C'est que ces deux manières de présenter l'événement manifestent une forme de mépris pour la gagnante du prix jeunesse. Comme si son livre avait moins de valeur que celui du prix Alfred-Desroches. Si vous trouvez que c'est effectivement le cas, vous êtes sans aucun doute un(e) auteur(e) littéraire. Et vous ne comprenez pas pourquoi ça me dérange autant. C'est une question de paradigme.

Car voyez-vous, cette forme de mépris, assez insidieuse et que seuls remarquent souvent les auteurs populaires, c'est un peu comme le sexisme ordinaire. Celui que seules remarquent les femmes (ou presque). Prenez par exemple le début du texte de La Tribune.

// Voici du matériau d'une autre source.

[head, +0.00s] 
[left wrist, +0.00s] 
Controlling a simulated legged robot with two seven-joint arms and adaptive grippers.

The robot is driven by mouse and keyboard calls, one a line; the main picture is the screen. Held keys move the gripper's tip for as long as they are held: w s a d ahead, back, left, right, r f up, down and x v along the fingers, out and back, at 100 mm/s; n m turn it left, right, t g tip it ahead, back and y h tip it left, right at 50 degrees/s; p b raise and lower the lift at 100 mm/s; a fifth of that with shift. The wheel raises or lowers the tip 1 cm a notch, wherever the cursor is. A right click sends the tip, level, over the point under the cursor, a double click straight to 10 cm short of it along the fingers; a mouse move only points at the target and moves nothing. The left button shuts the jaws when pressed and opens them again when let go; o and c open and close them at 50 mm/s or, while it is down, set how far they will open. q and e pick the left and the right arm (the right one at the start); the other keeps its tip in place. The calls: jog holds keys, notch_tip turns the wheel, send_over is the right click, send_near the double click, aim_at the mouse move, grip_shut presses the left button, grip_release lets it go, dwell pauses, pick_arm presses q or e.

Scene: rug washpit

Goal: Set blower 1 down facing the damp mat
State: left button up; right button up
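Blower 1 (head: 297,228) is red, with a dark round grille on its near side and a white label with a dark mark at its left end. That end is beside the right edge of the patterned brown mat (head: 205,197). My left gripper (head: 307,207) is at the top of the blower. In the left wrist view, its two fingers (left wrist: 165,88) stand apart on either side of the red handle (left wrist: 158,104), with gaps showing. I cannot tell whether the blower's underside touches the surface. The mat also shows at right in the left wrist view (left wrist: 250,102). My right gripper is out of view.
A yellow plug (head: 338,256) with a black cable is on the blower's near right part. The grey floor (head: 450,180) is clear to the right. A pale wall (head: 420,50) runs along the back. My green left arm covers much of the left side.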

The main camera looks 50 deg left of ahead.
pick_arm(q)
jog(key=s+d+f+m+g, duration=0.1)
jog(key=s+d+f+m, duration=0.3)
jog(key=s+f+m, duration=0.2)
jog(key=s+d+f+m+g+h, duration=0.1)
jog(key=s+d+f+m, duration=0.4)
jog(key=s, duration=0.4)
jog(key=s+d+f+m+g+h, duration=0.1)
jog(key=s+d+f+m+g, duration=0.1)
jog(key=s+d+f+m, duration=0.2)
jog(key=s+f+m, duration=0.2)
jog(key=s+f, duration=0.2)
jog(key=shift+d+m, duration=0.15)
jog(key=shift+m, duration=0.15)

Après le triomphe de son partenaire de vie en 2014, c'est au tour de Sarah Rocheville, pour son premier roman Go West, Gloria, de remporter le Prix Alfred-DesRochers de l'Association des auteures et auteurs de l'Estrie remis dans le cadre du Salon du livre de l'Estrie.

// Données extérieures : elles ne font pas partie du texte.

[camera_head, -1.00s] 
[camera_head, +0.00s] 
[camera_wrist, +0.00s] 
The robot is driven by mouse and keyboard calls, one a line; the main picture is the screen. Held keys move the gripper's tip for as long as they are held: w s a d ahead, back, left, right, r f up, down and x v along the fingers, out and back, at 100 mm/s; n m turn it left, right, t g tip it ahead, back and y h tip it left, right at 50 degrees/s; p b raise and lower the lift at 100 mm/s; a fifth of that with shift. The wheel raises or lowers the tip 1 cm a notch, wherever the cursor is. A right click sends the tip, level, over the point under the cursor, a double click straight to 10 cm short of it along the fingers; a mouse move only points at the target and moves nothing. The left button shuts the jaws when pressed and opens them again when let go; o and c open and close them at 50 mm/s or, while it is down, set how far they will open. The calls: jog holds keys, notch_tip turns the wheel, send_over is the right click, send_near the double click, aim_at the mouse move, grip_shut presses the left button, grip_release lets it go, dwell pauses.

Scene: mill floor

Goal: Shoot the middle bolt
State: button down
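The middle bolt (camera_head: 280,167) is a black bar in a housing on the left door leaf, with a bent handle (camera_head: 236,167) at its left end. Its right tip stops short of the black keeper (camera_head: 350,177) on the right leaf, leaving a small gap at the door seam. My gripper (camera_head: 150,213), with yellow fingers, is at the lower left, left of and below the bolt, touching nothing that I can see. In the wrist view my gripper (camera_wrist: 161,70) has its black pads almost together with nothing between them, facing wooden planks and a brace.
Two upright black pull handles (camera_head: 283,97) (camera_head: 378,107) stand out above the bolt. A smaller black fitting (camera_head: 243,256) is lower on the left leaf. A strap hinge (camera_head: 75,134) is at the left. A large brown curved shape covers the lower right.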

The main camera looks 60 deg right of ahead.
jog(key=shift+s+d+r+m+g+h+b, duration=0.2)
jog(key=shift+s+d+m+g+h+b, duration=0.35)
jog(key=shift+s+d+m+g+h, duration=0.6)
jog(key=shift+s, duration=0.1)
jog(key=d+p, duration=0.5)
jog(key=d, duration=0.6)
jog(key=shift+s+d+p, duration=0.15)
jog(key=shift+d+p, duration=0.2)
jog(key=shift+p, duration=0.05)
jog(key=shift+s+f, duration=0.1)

 Aurait-on mentionné en début de texte le «triomphe de son partenaire de vie en 2014» si Sarah avait été un homme? Je ne pense pas. De la même manière, pendant le petit événement sympathique de dimanche, à la Maison bleue, si les deux lauréates avaient été des hommes, personne n'aurait pensé à leur demander comment elles conciliaient travail/famille/écriture. (Oui, on leur a posé cette question.)

La plupart des hommes diront que les femmes se plaignent pour rien si elles dénoncent ces deux incidents. Pour les femmes, cependant, il s'agit de sexisme discret et insidieux.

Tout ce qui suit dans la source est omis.